What to work on
Write out all the material exactly. Leave nothing out.
::: Data segment :::
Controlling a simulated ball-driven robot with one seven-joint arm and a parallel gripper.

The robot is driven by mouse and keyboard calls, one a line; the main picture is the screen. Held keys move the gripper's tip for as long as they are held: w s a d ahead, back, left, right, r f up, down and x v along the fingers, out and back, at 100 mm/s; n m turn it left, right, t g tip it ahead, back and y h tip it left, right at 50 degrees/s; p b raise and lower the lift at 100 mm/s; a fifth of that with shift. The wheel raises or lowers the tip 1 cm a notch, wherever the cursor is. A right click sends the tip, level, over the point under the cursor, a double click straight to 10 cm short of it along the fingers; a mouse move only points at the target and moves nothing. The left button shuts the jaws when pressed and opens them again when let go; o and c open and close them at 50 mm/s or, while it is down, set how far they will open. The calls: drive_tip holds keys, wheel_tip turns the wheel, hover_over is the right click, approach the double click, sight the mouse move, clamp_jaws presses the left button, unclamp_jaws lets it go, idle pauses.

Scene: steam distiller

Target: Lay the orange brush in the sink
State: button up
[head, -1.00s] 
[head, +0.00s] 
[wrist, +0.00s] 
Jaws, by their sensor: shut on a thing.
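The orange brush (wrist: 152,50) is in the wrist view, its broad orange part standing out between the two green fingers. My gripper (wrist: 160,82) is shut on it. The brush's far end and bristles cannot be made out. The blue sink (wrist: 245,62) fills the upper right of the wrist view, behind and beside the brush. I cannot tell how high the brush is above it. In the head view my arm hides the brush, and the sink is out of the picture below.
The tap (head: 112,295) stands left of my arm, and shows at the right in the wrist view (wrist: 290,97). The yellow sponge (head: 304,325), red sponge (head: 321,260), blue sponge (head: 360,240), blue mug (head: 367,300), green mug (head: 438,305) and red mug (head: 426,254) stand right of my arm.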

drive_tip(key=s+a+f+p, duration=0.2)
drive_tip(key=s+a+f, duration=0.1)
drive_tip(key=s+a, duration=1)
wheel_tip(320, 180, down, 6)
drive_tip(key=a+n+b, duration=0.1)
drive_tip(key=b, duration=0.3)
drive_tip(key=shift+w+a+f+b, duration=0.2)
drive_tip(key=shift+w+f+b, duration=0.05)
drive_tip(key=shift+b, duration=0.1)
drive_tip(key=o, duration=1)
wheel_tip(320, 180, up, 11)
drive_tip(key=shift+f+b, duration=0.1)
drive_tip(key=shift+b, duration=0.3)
:::
Task output
Controlling a simulated ball-driven robot with one seven-joint arm and a parallel gripper.

The robot is driven by mouse and keyboard calls, one a line; the main picture is the screen. Held keys move the gripper's tip for as long as they are held: w s a d ahead, back, left, right, r f up, down and x v along the fingers, out and back, at 100 mm/s; n m turn it left, right, t g tip it ahead, back and y h tip it left, right at 50 degrees/s; p b raise and lower the lift at 100 mm/s; a fifth of that with shift. The wheel raises or lowers the tip 1 cm a notch, wherever the cursor is. A right click sends the tip, level, over the point under the cursor, a double click straight to 10 cm short of it along the fingers; a mouse move only points at the target and moves nothing. The left button shuts the jaws when pressed and opens them again when let go; o and c open and close them at 50 mm/s or, while it is down, set how far they will open. The calls: drive_tip holds keys, wheel_tip turns the wheel, hover_over is the right click, approach the double click, sight the mouse move, clamp_jaws presses the left button, unclamp_jaws lets it go, idle pauses.

Scene: steam distiller

Target: Lay the orange brush in the sink
State: button up
[head, -1.00s] 
[head, +0.00s] 
[wrist, +0.00s] 
Jaws, by their sensor: shut on a thing.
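The orange brush (wrist: 152,50) is in the wrist view, its broad orange part standing out between the two green fingers. My gripper (wrist: 160,82) is shut on it. The brush's far end and bristles cannot be made out. The blue sink (wrist: 245,62) fills the upper right of the wrist view, behind and beside the brush. I cannot tell how high the brush is above it. In the head view my arm hides the brush, and the sink is out of the picture below.
The tap (head: 112,295) stands left of my arm, and shows at the right in the wrist view (wrist: 290,97). The yellow sponge (head: 304,325), red sponge (head: 321,260), blue sponge (head: 360,240), blue mug (head: 367,300), green mug (head: 438,305) and red mug (head: 426,254) stand right of my arm.

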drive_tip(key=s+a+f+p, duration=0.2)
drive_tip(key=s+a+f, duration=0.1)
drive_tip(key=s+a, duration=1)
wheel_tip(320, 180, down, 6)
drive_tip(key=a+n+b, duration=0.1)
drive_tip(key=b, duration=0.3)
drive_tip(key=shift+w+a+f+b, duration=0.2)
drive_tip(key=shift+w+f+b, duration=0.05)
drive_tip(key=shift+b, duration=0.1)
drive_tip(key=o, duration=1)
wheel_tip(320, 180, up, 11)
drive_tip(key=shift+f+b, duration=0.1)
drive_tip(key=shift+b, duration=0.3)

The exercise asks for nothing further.